◆ Data rows

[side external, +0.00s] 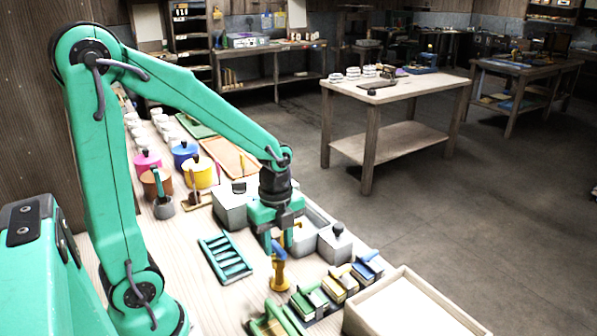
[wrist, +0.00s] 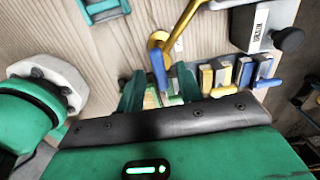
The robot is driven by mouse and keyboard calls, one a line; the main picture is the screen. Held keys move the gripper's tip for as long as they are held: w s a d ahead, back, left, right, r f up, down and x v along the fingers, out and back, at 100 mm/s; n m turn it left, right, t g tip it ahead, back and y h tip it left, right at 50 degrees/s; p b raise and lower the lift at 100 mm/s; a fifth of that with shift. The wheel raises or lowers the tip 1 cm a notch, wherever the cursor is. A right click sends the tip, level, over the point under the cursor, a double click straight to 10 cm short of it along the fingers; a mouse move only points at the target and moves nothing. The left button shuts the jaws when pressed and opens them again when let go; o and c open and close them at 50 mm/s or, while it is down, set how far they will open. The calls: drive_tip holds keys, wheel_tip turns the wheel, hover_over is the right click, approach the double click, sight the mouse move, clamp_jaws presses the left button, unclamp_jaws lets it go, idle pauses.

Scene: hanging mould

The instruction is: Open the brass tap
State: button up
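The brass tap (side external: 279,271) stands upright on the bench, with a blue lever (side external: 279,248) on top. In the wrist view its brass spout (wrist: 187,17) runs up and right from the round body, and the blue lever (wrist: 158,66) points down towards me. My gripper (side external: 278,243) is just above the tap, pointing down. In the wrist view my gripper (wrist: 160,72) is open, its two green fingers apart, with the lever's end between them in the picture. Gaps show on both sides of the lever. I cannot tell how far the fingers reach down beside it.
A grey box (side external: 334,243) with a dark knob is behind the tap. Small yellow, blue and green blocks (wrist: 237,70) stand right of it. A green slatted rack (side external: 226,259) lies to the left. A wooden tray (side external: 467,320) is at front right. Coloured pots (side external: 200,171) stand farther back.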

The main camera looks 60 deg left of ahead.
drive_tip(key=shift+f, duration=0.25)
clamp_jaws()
==
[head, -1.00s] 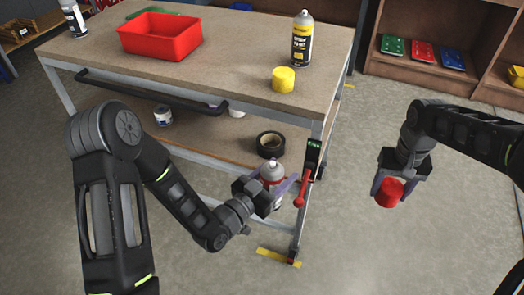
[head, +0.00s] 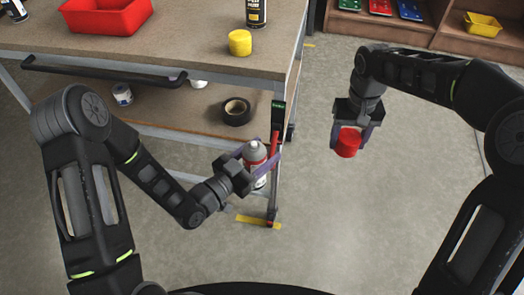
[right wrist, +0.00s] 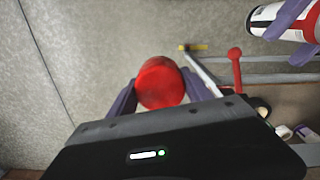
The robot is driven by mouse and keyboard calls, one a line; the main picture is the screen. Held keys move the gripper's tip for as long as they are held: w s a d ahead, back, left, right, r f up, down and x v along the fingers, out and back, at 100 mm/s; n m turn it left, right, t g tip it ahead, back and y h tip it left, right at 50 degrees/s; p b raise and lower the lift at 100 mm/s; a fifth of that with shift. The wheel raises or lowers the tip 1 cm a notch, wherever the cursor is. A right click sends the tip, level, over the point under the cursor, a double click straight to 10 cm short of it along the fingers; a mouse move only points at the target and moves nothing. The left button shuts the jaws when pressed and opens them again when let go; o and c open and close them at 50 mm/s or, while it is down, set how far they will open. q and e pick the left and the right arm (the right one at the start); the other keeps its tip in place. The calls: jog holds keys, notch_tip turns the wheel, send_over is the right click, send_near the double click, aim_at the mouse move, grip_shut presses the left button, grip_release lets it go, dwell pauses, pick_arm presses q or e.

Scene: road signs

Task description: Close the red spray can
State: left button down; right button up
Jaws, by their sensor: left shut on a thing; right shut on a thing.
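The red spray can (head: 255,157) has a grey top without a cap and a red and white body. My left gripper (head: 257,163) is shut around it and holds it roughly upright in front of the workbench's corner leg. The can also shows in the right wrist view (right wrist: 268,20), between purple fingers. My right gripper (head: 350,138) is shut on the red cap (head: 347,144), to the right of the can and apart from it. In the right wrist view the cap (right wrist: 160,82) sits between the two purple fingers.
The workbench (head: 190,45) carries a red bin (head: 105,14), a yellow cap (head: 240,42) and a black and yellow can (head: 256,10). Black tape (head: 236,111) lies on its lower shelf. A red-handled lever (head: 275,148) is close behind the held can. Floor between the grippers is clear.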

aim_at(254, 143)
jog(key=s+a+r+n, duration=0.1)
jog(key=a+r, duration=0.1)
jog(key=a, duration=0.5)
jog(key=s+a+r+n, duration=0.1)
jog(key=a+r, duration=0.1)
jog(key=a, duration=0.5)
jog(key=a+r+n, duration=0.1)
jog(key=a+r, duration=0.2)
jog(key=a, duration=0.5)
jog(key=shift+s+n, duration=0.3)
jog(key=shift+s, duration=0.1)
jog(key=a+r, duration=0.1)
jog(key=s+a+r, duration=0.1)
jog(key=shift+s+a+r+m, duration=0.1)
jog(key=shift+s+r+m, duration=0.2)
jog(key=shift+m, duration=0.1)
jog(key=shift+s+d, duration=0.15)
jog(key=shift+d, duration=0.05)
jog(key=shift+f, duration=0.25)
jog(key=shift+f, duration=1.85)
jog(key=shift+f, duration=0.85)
* * *
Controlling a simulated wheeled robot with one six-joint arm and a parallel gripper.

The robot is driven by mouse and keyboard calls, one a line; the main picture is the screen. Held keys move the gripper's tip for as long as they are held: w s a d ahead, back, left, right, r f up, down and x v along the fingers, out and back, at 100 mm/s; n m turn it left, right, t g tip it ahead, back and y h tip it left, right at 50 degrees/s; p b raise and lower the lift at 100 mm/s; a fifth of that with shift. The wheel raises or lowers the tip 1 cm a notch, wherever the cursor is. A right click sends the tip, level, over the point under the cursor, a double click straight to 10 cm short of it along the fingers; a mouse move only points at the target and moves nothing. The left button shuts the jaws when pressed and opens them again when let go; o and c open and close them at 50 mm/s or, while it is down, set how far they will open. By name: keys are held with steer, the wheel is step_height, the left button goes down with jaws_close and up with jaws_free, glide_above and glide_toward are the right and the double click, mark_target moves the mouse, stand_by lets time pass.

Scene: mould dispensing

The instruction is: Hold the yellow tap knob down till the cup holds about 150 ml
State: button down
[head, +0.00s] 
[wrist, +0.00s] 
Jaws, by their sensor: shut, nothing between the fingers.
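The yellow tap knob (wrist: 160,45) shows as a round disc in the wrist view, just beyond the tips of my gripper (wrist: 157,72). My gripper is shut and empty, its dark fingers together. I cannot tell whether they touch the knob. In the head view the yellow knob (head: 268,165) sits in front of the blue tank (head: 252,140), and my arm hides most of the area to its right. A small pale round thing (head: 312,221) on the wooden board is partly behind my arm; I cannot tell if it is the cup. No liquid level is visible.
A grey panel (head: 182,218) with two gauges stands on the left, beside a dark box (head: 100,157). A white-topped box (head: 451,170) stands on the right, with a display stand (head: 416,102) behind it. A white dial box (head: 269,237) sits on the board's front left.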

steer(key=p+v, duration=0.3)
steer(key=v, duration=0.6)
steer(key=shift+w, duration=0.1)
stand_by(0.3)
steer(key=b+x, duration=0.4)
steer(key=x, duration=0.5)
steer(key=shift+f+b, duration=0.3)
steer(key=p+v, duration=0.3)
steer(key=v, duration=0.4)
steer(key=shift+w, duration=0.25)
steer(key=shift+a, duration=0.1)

◆ Task to complete
Search the entries for the word "mould" and copy every line that has it.

◆ Answer
Scene: hanging mould
Scene: mould dispensing

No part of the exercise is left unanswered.